人間というのは本当に弱い「生きもの」だ。
一度傷つけられると(あるいは傷つくと)、どうしても守りの体勢に入ってしまう。
もう少し勇気があったなら、状況は一変したのかもしれない。でも、残念ながら誰しも他人から受け容れられない恐怖を味わうと、足がすくんでしまうのだ。
人間とは何とエゴイスティックであることよ・・・。
それにしても、おそらくこの主人公のありのままの日常と姿を映し出したものであろうことがわかるリアルさで、とても良かった。
森達也監督の、佐村河内守を描いたドキュメンタリーは、人間世界の茶番を暴くかのような出来で、また、人間の深層にある真冬の景色を抉り出すような内容で、真に素晴らしい。
少なくとも、人間の作るものに絶対はない。
立ち位置が変われば見え方が変わり、角度が変われば感じ方も変わるのだ。
問題は、自分の目で確かめたこと、あるいは体感したことでなく、情報という名の虚像を鵜呑みにする僕たち人間の在り方だろう。
ところで、今年は、夏目漱石が没して100年の年である。
彼のデビュー作は、飼い猫の視点で世間のドタバタを描いた「吾輩は猫である」だが、この「FAKE」という名の映画にも、佐村河内氏の飼い猫がたびたび登場する。夫婦が苦悩の中にあっても、そしてまた世間がどんなに騒ごうと、我関せずとばかりにその愛猫は、ただそこにいるのである。人間の悩みの根源は、嘘であったり、誰かを貶めようという作為であったりだが、欲というものがいかに人間の生き方を狂わせるものであるか。
現代は何事においても誤魔化せない時代。
即座に僕は苦沙弥先生の家に出入りする名前のない猫を思った(そのことはチラシも物語る)。
ドキュメンタリーby森達也「FAKE」
出演:佐村河内守
監督・撮影:森達也
プロデューサー:橋本佳子
撮影:川崎裕
編集:鈴尾啓太
制作:ドキュメタリージャパン
製作:「Fake」製作委員会
配給:東風
この映画は、たくさんの人に観て、感じ、そして考えていただきたい。
たぶん、それぞれがそれぞれに、それぞれの感想を持つだろう。
その感想はどれも正しいと思う。
何だか僕は、正義という言葉の曖昧さを思った。
何が正しいのか?すべてが正しいのである。
何が間違っているのか?そういう意味では、すべてが間違っているのだ。
人間の社会などというのはそんなもの。
それより僕は、佐村河内夫妻の絆の深さに感動した。おそらく先年の事件で一層それは堅固なものになったのかも。
雨降って地固まる。
どんな出来事も当人にとっては贈り物。起こることに無駄はない。
こう暑くては猫と雖遣り切れない。皮を脱いで、肉を脱いで骨だけで涼みたいものだと英吉利のシドニー・スミスとか云う人が苦しがったと云う話があるが、たとい骨だけにならなくとも好いから、責めてこの淡灰色の斑入りの毛衣だけはちょっと洗い張りでもするか、もしくは当分の中質にでも入れたいような気がする。人間から見たら猫などは年が年中同じ顔をして、春夏秋冬一枚看板で押し通す、至って単純な無事な銭のかからない生涯を送って居るように思われるかも知れないが、いくら猫だって相応に暑さ寒さの感じはある。たまには行水の一度くらいあびたくない事もないが、何しろこの毛衣の上から湯を使った日には乾かすのが容易な事でないから汗臭いのを我慢してこの年になる迄銭湯の暖簾を潜った事はない。折々は団扇でも使って見ようと云う気も起らんではないが、とにかく握ることが出来ないのだから仕方がない。それを思うと人間は贅沢なものだ。
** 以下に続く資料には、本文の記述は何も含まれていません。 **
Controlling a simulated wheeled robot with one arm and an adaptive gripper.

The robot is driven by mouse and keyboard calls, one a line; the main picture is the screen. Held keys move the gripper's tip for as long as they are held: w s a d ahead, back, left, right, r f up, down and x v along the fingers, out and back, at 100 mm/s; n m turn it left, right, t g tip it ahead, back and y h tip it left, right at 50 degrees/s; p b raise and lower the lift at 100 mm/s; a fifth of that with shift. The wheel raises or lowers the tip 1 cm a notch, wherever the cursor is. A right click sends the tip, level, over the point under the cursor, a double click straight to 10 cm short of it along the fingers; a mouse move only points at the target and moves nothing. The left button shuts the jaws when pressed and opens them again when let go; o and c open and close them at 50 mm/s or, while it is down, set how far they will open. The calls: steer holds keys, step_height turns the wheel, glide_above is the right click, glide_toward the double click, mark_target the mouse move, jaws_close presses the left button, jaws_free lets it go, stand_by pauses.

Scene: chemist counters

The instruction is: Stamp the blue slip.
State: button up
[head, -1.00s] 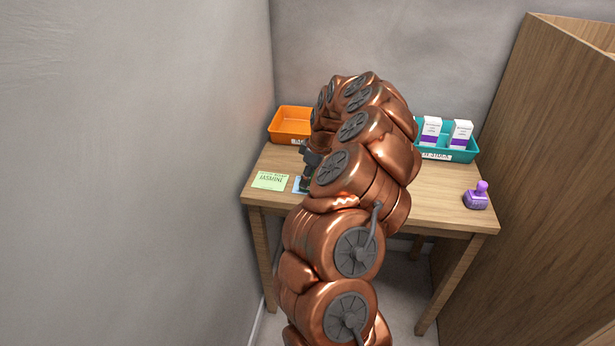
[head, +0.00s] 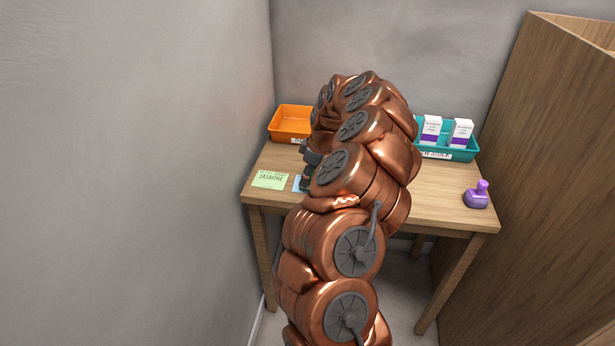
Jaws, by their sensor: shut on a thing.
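The blue slip (head: 296,184) lies on the wooden table, and only its left edge shows past my arm. My gripper (head: 307,182) is over the blue slip, mostly hidden behind my copper arm. A small dark green thing shows at its fingertips, low over the slip; I cannot tell whether it touches the slip. A purple stamp (head: 476,196) stands upright at the table's right side, apart from my gripper.
A green slip (head: 270,180) marked JASMINE lies left of the blue slip. An orange tray (head: 287,124) stands at the back left. A teal tray (head: 470,153) with white and purple boxes stands at the back right. A grey wall is close on the left, a wooden panel on the right.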

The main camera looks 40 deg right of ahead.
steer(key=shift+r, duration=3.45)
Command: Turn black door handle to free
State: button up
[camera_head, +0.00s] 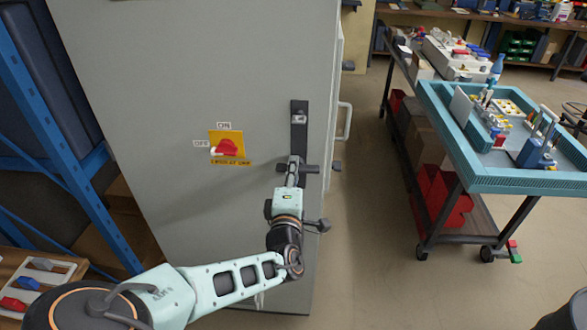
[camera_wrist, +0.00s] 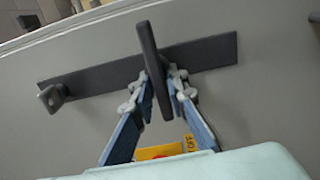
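The black door handle is a dark lever on a long black plate on the grey cabinet door. In the wrist view the handle (camera_wrist: 147,42) stands across its plate (camera_wrist: 95,82), roughly at right angles to it. In the head view the handle (camera_head: 312,169) sticks out sideways at the lower part of the upright plate (camera_head: 299,140). My gripper (camera_head: 293,166) is at the handle. In the wrist view its two blue fingers (camera_wrist: 160,78) lie on either side of the handle and look shut on it, though the exact contact is partly hidden.
A red rotary switch (camera_head: 227,148) on a yellow plate is left of the handle on the cabinet (camera_head: 180,80). A blue rack (camera_head: 65,130) stands at the far left. A cart with a teal tray (camera_head: 505,182) stands at the right, with open floor (camera_head: 375,240) between.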

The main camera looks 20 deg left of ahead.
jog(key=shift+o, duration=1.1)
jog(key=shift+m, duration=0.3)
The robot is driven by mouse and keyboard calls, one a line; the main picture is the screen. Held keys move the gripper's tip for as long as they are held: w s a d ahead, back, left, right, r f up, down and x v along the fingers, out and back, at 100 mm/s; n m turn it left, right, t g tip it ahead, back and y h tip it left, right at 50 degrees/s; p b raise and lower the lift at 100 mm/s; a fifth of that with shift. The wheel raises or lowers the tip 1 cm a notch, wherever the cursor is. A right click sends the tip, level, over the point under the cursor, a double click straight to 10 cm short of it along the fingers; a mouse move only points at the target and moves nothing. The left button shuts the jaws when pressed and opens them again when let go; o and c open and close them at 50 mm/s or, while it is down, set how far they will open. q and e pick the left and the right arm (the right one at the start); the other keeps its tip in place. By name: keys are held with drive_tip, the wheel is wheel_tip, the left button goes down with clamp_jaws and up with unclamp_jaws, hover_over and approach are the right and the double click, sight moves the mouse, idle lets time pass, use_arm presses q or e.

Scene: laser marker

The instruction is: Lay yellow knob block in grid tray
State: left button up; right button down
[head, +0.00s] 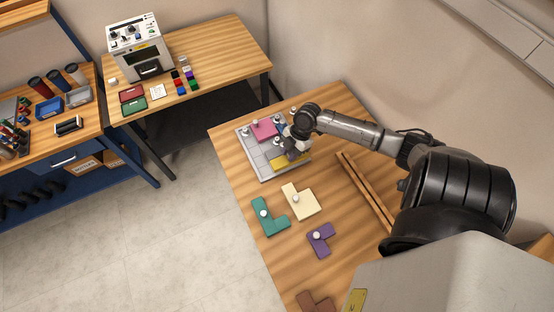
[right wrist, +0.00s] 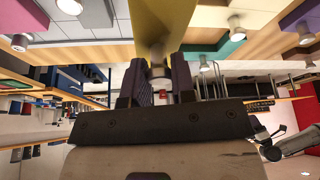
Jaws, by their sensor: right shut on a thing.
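The yellow knob block (head: 283,165) shows in the head view over the near right part of the grey grid tray (head: 251,157). My right gripper (head: 291,148) is shut on its knob and hides part of it. In the right wrist view the yellow block (right wrist: 160,22) fills the top middle, with its knob between the fingers of my right gripper (right wrist: 159,85). Whether the block touches the tray floor I cannot tell. A pink block (head: 264,131) sits in the far part of the tray. My left gripper is not in view.
A teal block (head: 270,220), a cream block (head: 303,203), a purple block (head: 322,241) and a brown block (head: 316,302) lie on the table nearer me. A wooden rail (head: 366,192) lies right of the tray. A marking machine (head: 141,48) stands on another table.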

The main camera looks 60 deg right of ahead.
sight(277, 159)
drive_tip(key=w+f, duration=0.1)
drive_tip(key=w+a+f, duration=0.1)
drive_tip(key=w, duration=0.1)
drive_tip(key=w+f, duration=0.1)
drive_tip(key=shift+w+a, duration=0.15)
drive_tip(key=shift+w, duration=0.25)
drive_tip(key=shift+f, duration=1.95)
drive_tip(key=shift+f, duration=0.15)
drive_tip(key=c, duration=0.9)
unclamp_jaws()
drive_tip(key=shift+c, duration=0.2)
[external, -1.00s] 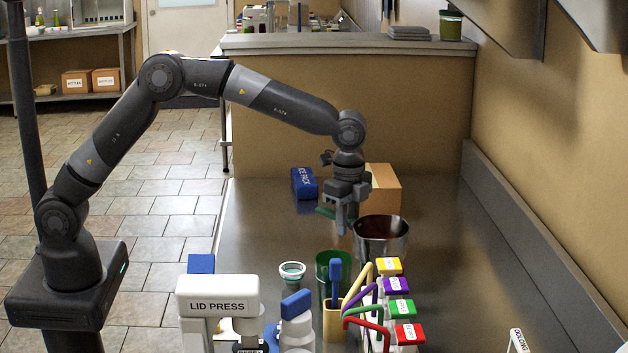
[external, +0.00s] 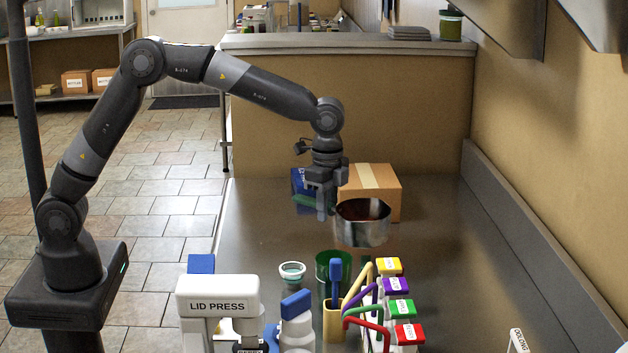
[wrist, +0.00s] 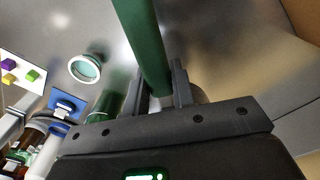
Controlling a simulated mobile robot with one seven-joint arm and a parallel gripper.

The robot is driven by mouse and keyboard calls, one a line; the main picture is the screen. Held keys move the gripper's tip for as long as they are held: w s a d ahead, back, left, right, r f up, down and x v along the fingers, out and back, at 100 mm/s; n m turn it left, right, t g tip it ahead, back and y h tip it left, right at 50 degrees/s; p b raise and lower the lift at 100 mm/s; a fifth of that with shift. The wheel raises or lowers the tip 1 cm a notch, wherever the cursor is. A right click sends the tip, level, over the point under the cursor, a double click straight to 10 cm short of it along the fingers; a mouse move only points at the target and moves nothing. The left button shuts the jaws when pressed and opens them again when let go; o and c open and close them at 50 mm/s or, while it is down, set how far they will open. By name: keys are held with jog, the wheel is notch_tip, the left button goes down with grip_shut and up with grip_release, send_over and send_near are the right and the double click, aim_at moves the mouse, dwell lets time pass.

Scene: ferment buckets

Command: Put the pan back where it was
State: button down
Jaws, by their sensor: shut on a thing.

~夏目漱石作「吾輩は猫である」(講談社文庫)P193
人間というのは何につけても贅沢なのものだ。
それにしても、平日の夕刻というのにユーロスペースは満席。終わったかのようにみえるあの問題に意外に多くの人が関心を持っているのだと知った。
その意味でも、すべてはマスコミが作った虚像だ。
ブログ・ランキングに参加しています。下のバナーを1クリック応援よろしくお願いいたします。
真実はあらゆる可能性が確率的に満遍なく存在していて、それを言葉で表現したとたんに、あるひとつの解釈に収縮してしまうのではないでしょうか?
>雅之様
おっしゃる通りですね。
その意味で、森監督が最後にした質問に対して佐村河内の回答を(明確なそれがあったのかどうかわかりませんが)収めなかった点は秀逸だと思います。